Little good will come from assuming a certain people will make things worse. Plenty of good will come from understanding and valuing human rights, ethics, responsibilities and each other. Plenty of good will come from working together to make decisions for the future based on thorough understanding and equally valuing of the concerns of all involved.
The thing i find again and again in these issues is that folks who are opposed to accepting refugees, that is REFUGEES - not 'freeloaders', 'illegal imigrants', 'boat people', 'cue-jumpers', 'terrorists' or any other deliberately inaccurate and misleading terms that are easily hung on the refugees (and stick like dog grogan) are also super eager to cloud the issue with irrelevant subjects like population explosion, immigration figures, the fact that Indonesia acts poorly so for some reason we should also, and that the (90% proven) genuine refugees are forced to use scumbag people smugglers, who make profit out of the exercise to get here.
People smugglers are trash but don't be dumb enough to fall for the idea that refugees are people smugglers.

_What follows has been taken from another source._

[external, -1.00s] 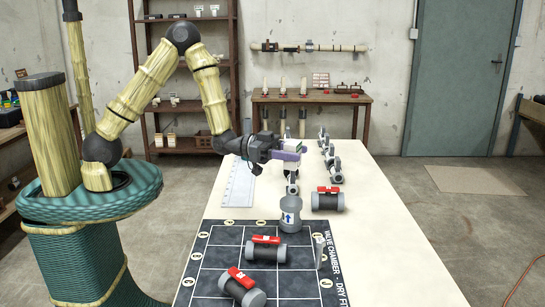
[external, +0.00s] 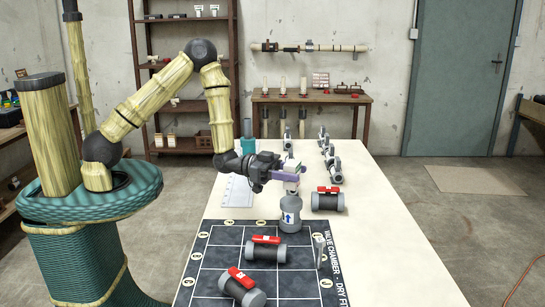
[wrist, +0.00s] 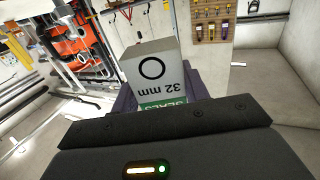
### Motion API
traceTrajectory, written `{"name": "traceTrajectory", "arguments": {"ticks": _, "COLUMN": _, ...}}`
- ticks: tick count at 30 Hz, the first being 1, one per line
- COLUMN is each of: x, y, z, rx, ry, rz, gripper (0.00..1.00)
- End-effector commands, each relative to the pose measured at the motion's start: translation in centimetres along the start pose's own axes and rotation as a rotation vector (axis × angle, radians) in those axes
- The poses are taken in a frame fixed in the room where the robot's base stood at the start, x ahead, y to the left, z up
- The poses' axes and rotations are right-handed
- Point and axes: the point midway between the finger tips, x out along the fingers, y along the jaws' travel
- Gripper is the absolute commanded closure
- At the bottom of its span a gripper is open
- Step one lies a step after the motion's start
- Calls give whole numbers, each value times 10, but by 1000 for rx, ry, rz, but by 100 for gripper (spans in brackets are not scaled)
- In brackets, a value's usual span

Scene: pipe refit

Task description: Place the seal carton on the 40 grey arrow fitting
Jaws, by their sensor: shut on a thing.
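The seal carton (wrist: 152,70) is a small box with a grey face marked "32 mm" and a ring, and a green "SEALS" band. It shows small and pale with green in the external view (external: 292,166). My gripper (external: 288,173), with purple fingers, is shut on the carton, and the fingers cover its lower part. The grey arrow fitting (external: 291,222) stands upright on the far edge of the dark mat, with a blue arrow on a white label. Its size number is not readable. The carton appears above and slightly behind the fitting, apart from it.
Red-handled dark valves lie on the mat (external: 222,255) and one (external: 327,200) right of the fitting. Several grey fittings (external: 331,165) stand farther back. A thin upright grey piece (external: 320,251) stands at the mat's right. The table's right front (external: 390,250) is clear.

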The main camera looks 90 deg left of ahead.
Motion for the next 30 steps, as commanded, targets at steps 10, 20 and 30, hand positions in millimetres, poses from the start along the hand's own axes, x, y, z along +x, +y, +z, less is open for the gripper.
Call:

Refugees are the hapless souls that are desperate enough to have few other options than to use poeple smugglers to make it to a (relatively) sane part of the globe.
Indonesia's human rights record in not one we should be atempting to emulate.
How do you reckon you would go rockin up to Indo unnannounced? Yep - even some of the pizz poor treatment Oz has handed out to refugees in the last decade is a good option compared to what the Indo military would do.
Population figures that are estimated have zero to do with a small number of genuine refugee arrivals.
There is no threat of invasion by refugees. It is a very simple trick played by smart polies on very simple people. ![]()
![]()
![]()
FACT: 90% of boat arrivals are genuine refugees.
FACT: Refugees do not arrive illegally. They are NOT illegal immigrants.
The refugees are entirely within their rights to arrive on our shores (or fudged off-shore legally grey areas) and claim refugee status.
The boat operaters/people smugglers do behave illegally.